> **JOB**: All of the lines below are to be printed again exactly; images are excluded from the output.

************

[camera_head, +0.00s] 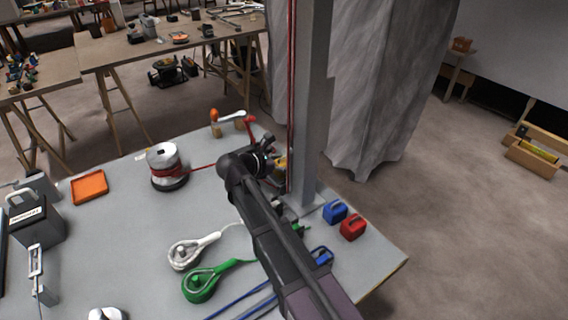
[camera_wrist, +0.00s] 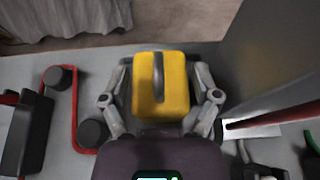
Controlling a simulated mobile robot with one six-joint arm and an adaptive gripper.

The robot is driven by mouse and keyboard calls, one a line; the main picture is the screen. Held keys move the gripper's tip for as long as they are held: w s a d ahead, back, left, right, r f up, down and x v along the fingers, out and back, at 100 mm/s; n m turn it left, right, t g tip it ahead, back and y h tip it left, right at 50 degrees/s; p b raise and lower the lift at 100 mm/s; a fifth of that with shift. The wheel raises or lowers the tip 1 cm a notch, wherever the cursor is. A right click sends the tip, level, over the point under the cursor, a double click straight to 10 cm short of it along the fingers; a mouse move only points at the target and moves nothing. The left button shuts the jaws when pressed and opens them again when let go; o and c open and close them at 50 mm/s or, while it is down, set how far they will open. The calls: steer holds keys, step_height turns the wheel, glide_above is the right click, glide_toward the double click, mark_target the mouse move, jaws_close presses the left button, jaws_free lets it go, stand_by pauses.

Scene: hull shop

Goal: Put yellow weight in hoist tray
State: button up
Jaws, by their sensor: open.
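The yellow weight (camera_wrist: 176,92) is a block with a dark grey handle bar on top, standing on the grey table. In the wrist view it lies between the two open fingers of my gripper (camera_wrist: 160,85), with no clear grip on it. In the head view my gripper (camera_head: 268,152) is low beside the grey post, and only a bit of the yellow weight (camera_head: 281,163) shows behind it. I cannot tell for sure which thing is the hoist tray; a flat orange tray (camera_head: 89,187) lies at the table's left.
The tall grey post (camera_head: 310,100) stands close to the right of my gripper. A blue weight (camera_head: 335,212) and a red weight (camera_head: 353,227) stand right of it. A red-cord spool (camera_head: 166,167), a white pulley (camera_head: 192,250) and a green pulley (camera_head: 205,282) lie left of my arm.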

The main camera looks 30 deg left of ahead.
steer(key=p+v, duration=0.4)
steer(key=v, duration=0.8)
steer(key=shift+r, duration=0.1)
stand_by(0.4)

************

> **FULL SOLUTION**:
[camera_head, +0.00s] 
[camera_wrist, +0.00s] 
Controlling a simulated mobile robot with one six-joint arm and an adaptive gripper.

The robot is driven by mouse and keyboard calls, one a line; the main picture is the screen. Held keys move the gripper's tip for as long as they are held: w s a d ahead, back, left, right, r f up, down and x v along the fingers, out and back, at 100 mm/s; n m turn it left, right, t g tip it ahead, back and y h tip it left, right at 50 degrees/s; p b raise and lower the lift at 100 mm/s; a fifth of that with shift. The wheel raises or lowers the tip 1 cm a notch, wherever the cursor is. A right click sends the tip, level, over the point under the cursor, a double click straight to 10 cm short of it along the fingers; a mouse move only points at the target and moves nothing. The left button shuts the jaws when pressed and opens them again when let go; o and c open and close them at 50 mm/s or, while it is down, set how far they will open. The calls: steer holds keys, step_height turns the wheel, glide_above is the right click, glide_toward the double click, mark_target the mouse move, jaws_close presses the left button, jaws_free lets it go, stand_by pauses.

Scene: hull shop

Goal: Put yellow weight in hoist tray
State: button up
Jaws, by their sensor: open.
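The yellow weight (camera_wrist: 176,92) is a block with a dark grey handle bar on top, standing on the grey table. In the wrist view it lies between the two open fingers of my gripper (camera_wrist: 160,85), with no clear grip on it. In the head view my gripper (camera_head: 268,152) is low beside the grey post, and only a bit of the yellow weight (camera_head: 281,163) shows behind it. I cannot tell for sure which thing is the hoist tray; a flat orange tray (camera_head: 89,187) lies at the table's left.
The tall grey post (camera_head: 310,100) stands close to the right of my gripper. A blue weight (camera_head: 335,212) and a red weight (camera_head: 353,227) stand right of it. A red-cord spool (camera_head: 166,167), a white pulley (camera_head: 192,250) and a green pulley (camera_head: 205,282) lie left of my arm.

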The main camera looks 30 deg left of ahead.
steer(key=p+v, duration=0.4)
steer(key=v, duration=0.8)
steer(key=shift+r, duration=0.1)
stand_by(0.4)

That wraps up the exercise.